Your task is to give the data again, exactly, with every line intact.

________

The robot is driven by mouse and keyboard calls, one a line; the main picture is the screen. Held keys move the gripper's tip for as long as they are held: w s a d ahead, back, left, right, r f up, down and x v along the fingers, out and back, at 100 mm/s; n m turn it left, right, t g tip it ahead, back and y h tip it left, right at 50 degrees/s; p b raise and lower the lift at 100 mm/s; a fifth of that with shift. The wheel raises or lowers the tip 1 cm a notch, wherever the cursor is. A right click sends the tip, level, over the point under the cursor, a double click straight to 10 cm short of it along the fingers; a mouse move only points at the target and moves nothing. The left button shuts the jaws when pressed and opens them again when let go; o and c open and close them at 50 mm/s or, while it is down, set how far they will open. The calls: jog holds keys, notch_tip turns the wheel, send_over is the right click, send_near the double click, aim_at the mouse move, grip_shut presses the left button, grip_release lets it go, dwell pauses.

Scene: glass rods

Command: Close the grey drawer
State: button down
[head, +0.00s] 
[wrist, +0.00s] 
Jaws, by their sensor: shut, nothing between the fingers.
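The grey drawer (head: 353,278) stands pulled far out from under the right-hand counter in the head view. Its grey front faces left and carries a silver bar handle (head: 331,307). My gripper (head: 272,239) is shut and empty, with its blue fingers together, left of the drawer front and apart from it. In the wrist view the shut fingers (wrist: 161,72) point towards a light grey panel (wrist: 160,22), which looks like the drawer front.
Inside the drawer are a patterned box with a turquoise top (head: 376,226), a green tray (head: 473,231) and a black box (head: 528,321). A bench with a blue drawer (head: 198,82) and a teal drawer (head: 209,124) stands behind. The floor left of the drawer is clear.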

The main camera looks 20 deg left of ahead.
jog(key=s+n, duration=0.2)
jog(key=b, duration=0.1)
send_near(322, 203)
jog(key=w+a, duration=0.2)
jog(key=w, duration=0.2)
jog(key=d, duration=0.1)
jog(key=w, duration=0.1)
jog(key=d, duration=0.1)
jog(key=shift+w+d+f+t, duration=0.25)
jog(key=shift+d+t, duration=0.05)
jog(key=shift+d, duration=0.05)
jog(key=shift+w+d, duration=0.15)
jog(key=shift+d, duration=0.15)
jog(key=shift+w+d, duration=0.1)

________

◆ Solved exercise:
The robot is driven by mouse and keyboard calls, one a line; the main picture is the screen. Held keys move the gripper's tip for as long as they are held: w s a d ahead, back, left, right, r f up, down and x v along the fingers, out and back, at 100 mm/s; n m turn it left, right, t g tip it ahead, back and y h tip it left, right at 50 degrees/s; p b raise and lower the lift at 100 mm/s; a fifth of that with shift. The wheel raises or lowers the tip 1 cm a notch, wherever the cursor is. A right click sends the tip, level, over the point under the cursor, a double click straight to 10 cm short of it along the fingers; a mouse move only points at the target and moves nothing. The left button shuts the jaws when pressed and opens them again when let go; o and c open and close them at 50 mm/s or, while it is down, set how far they will open. The calls: jog holds keys, notch_tip turns the wheel, send_over is the right click, send_near the double click, aim_at the mouse move, grip_shut presses the left button, grip_release lets it go, dwell pauses.

Scene: glass rods

Command: Close the grey drawer
State: button down
[head, +0.00s] 
[wrist, +0.00s] 
Jaws, by their sensor: shut, nothing between the fingers.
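The grey drawer (head: 353,278) stands pulled far out from under the right-hand counter in the head view. Its grey front faces left and carries a silver bar handle (head: 331,307). My gripper (head: 272,239) is shut and empty, with its blue fingers together, left of the drawer front and apart from it. In the wrist view the shut fingers (wrist: 161,72) point towards a light grey panel (wrist: 160,22), which looks like the drawer front.
Inside the drawer are a patterned box with a turquoise top (head: 376,226), a green tray (head: 473,231) and a black box (head: 528,321). A bench with a blue drawer (head: 198,82) and a teal drawer (head: 209,124) stands behind. The floor left of the drawer is clear.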

The main camera looks 20 deg left of ahead.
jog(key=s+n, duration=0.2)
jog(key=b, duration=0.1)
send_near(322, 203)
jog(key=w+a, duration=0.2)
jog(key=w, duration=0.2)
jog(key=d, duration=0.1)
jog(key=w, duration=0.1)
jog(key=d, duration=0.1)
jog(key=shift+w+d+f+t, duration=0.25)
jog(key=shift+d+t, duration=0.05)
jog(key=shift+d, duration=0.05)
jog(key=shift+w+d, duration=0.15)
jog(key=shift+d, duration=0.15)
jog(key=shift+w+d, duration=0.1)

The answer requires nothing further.